In contrast, Europe saw a 6.9 percent drop in natural gas consumption, reaching its lowest level since 1994. This decline was driven by the rapid growth of renewables and increased nuclear power availability, which reduced the need for natural gas and pushed prices lower.
Read on for a look at the top 10 natural gas-producing countries in 2023 based on data from the Energy Institute.
1. United States
Production: 1.35 trillion cubic meters
The US is by far the largest producer of natural gas in the world, representing nearly a quarter of global natural gas production. Its output has increased by more than 350 billion cubic meters in the past decade owing to the increasing cost of coal, and advancements in extraction technology such as horizontal drilling and hydraulic fracturing, also known as fracking.
In addition to being a major natural gas producer, the US is also the biggest consumer of the fuel. In 2023, US demand for natural gas totaled 886.5 billion cubic meters, primarily for home heating and generating electricity. In the first half of 2022, Reuters reported that the US became the world’s largest exporter of liquefied natural gas (LNG) as the country increased shipments to Europe due to Russia’s war in Ukraine, and it continues to hold that title.
In 2023, the Appalachia region led US natural gas production, contributing 29 percent of the total output. However, production growth has been hampered by limited pipeline capacity, restricting the transport of gas to demand markets.
For the first seven months of 2024, the US exported 4.42 billion cubic meters of natural gas, a 3.3 percent increase from 2023’s 4.34 billion cubic meters, and 7.5 percent more than 2022’s 4.12 billion cubic meters.
High international demand and steady domestic consumption growth will keep the US a net exporter of petroleum products and natural gas through 2050. Despite the shift to renewable electricity generation, US natural gas production is expected to rise due to increased international demand for liquefied natural gas, according to the US Energy Information Administration’s Annual Energy Outlook 2023.
2. Russia
Production: 586.4 billion cubic meters
As the second largest exporter and the next largest producer of natural gas in the world, Russia also holds the biggest-known natural gas reserves on the planet.

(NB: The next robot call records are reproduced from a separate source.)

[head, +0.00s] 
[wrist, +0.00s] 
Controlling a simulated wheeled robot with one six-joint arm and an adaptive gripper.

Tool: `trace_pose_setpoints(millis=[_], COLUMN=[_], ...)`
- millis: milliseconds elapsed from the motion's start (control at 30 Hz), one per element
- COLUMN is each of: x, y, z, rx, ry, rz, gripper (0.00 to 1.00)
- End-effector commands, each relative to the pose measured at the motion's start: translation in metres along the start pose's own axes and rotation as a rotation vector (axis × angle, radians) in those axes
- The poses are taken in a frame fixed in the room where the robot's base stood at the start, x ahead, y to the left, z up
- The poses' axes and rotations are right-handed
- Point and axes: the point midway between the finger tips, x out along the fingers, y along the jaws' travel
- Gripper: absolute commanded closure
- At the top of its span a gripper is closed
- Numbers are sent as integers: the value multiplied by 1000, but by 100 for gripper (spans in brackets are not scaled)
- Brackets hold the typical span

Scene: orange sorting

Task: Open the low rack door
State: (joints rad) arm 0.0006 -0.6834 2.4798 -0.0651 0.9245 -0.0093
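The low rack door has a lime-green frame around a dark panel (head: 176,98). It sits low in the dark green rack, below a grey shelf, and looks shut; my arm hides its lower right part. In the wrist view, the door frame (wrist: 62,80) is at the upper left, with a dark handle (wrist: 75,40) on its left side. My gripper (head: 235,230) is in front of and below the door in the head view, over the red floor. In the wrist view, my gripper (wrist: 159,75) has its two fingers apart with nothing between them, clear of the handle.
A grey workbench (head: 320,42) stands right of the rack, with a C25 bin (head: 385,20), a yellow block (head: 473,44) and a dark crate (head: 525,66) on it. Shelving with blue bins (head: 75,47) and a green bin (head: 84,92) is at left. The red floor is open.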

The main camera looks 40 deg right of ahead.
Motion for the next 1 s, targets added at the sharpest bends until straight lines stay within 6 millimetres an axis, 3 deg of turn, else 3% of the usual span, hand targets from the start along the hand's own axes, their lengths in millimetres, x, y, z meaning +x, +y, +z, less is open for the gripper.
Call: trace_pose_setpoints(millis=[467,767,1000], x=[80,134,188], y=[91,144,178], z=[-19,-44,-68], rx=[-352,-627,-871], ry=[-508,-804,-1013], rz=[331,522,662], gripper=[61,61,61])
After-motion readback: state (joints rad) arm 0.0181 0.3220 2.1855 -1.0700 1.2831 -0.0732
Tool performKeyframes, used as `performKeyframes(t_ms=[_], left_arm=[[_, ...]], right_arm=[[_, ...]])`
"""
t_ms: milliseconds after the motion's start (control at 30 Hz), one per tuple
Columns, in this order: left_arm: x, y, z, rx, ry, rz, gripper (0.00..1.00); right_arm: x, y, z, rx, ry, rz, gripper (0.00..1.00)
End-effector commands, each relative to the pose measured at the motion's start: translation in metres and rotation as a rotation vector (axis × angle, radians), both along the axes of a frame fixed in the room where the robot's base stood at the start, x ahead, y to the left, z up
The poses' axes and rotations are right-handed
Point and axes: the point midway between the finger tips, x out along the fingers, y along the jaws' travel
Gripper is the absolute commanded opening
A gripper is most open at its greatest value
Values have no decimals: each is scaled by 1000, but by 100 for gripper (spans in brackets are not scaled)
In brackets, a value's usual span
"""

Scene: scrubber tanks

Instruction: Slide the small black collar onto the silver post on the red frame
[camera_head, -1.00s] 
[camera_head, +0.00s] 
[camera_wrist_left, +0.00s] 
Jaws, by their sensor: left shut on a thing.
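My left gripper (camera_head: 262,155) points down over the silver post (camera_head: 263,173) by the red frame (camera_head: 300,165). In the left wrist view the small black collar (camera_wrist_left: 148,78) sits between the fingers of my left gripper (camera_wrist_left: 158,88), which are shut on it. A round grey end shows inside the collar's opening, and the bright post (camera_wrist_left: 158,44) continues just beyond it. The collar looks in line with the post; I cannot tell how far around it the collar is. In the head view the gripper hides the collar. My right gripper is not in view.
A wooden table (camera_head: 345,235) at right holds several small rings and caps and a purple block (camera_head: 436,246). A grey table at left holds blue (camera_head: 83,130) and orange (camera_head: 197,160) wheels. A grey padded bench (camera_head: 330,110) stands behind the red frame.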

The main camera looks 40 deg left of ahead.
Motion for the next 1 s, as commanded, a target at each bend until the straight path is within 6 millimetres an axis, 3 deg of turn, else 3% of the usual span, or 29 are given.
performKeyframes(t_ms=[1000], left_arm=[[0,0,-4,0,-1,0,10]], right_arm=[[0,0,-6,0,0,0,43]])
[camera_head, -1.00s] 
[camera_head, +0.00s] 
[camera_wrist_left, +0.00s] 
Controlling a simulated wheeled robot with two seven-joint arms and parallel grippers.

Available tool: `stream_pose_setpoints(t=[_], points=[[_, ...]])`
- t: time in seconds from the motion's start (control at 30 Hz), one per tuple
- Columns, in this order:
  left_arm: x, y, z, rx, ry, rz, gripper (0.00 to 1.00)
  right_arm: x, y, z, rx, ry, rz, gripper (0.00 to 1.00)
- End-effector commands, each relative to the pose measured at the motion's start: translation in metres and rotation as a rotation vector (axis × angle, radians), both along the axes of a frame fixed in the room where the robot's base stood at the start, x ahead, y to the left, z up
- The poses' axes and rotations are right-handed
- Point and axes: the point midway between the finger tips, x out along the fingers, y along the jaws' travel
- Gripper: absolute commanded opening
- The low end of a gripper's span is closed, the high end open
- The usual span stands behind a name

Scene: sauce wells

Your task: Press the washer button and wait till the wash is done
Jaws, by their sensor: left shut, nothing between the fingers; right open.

The country’s state-owned energy group Gazprom reportedly holds a 16.3 percent share of global natural gas reserves. Novatek is another of the country’s main gas producers.
“Historically, production was concentrated in West Siberia, but investment has shifted in the past decade to Yamal and Eastern Siberia and the Far East, as well as the offshore Arctic,” according to the International Energy Agency.
Europe's rejection of Russian natural gas products led to a 41 percent decline in revenues for the country's producers in the first three quarters of 2023, reported Reuters.
Despite the conflict between Russia and Ukraine, the latter has remained a crucial corridor for Russian natural gas into the EU. In September 2024, Russian natural gas exports that traveled through Ukraine totaled 1.26 billion cubic meters.
However, this is likely to change next year as Ukraine announced plans to end its Russian gas transit agreement, a move that analysts expect will intensify the energy tensions between the two countries.
When the current agreement expires at the end of 2024, the major route through which Russian natural gas flows to Europe will be cut off, potentially disrupting supply chains and raising concerns over energy security across the region.
3. Iran
Production: 251.7 billion cubic meters
Iran is the third largest natural gas-producing country, representing about 6 percent of global output. The Middle Eastern nation ranks second in terms of natural gas reserves. However, its natural gas infrastructure is far behind the top two natural gas producers.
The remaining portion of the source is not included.